Por cansina tradición anual escribo una vez más sobre el Consejo General del Poder Judicial (CGPJ), su designación y algún “fleco” más. Y, como siempre me ocurre con este tema, cerrarlo, guardarlo y enviarlo me genera cierto vértigo, pues en pocas horas pueden ocurrir hechos relevantes que vayan a dar al traste con lo escrito. Como puede perfectamente ocurrir también en esta ocasión.
Esto del CGPJ, como todo el mundo sabe ya, es tema complicado de resolver pero relativamente sencillo de comprender. Y es que sigue habiendo dos cuestiones a zanjar: de un lado, la de siempre, la histórica, la del modelo de su designación y, de otro, la coyuntural, aunque demasiado prolongada en el tiempo, de la urgente renovación de un CGPJ caducado hace tres años y medio. Bueno, caducado e inoperante, en parte porque se le han limitado legalmente sus competencias para determinados nombramientos y, en todo, porque nadie es operativo en una situación de prórroga agónica y de patética exposición mediática y ciudadana.
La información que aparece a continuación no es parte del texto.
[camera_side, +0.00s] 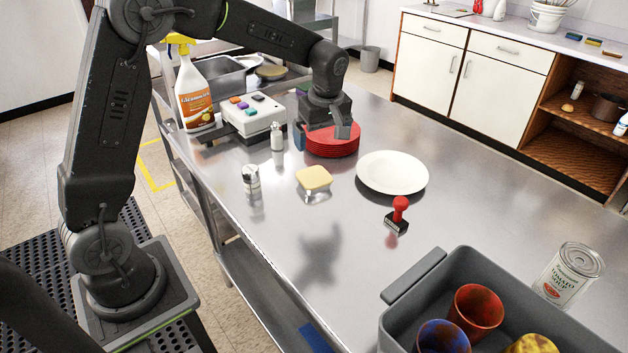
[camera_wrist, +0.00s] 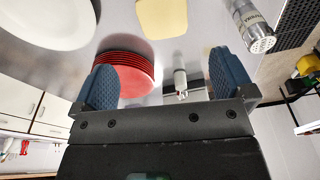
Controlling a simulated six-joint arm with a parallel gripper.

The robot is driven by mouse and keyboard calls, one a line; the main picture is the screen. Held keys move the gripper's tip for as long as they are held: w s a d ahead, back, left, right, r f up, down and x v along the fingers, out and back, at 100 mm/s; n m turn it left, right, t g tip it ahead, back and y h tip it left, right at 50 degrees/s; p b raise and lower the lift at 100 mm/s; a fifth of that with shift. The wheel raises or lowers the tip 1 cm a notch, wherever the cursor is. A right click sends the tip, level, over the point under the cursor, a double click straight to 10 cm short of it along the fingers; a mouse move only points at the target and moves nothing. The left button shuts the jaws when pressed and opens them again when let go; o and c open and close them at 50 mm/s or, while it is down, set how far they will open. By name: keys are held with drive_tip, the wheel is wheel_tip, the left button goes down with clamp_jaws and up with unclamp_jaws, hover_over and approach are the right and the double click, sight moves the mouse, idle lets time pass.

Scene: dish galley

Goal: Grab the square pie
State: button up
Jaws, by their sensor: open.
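The square pie (camera_side: 313,178) is a pale yellow, rounded square piece lying on the steel table, left of the white plate. In the wrist view the pale yellow square (camera_wrist: 162,17) shows at the top middle, cut by the frame edge. My gripper (camera_side: 322,133) is at the stack of red plates, behind the pie and apart from it. In the wrist view my gripper (camera_wrist: 165,78) has its two blue-grey fingers wide apart, with nothing held between them. I cannot tell whether a finger touches the red plates.
Red plates (camera_side: 330,146) sit by my gripper. A white plate (camera_side: 392,172), red-handled stamp (camera_side: 398,212), two shakers (camera_side: 251,179) (camera_side: 277,136), spray bottle (camera_side: 195,90) and white button box (camera_side: 253,115) stand around. A grey bin (camera_side: 400,318) with cups is at front right. The front-middle table is clear.

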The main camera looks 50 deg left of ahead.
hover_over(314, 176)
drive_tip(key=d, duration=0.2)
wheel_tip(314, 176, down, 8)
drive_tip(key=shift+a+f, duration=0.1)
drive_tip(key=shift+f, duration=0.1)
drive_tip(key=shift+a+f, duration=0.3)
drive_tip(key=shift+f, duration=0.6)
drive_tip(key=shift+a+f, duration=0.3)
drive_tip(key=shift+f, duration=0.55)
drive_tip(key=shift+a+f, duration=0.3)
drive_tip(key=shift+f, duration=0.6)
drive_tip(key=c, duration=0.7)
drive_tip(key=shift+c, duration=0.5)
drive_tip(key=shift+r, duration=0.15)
Eso, para empezar. Sin olvidar que, si se discute sobre el “modelo” de designación de los vocales judiciales del CGPJ es, realmente, porque el sistema actual ha materializado todos sus potenciales males. Ciertamente, el modelo determinado por la Ley Orgánica del Poder Judicial de 1985 –LOPJ–, calificado de “legitimidad democrática” por ser designados parlamentariamente los 12 vocales judiciales, ha resultado un auténtico fiasco. O, más bien, ha sido la encarnación de todos aquellos peligros de los que ya el Tribunal Constitucional advirtió en 1986, esto es, la contaminación de la justicia por la lógica del Estado de partidos con el riesgo de que las Cámaras, “actuando con criterios admisibles en otros terrenos, pero no en éste, atiendan sólo a la división de fuerzas existente en su propio seno y distribuyan los puestos a cubrir entre los distintos partidos, en proporción a la fuerza parlamentaria de éstos”, para lo que se recomendaba “mantener al margen de la lucha de partidos ciertos ámbitos de poder y entre ellos, y señaladamente, el Poder Judicial”. Riesgos materializados plenamente en los más de treinta años de vigencia de esta norma.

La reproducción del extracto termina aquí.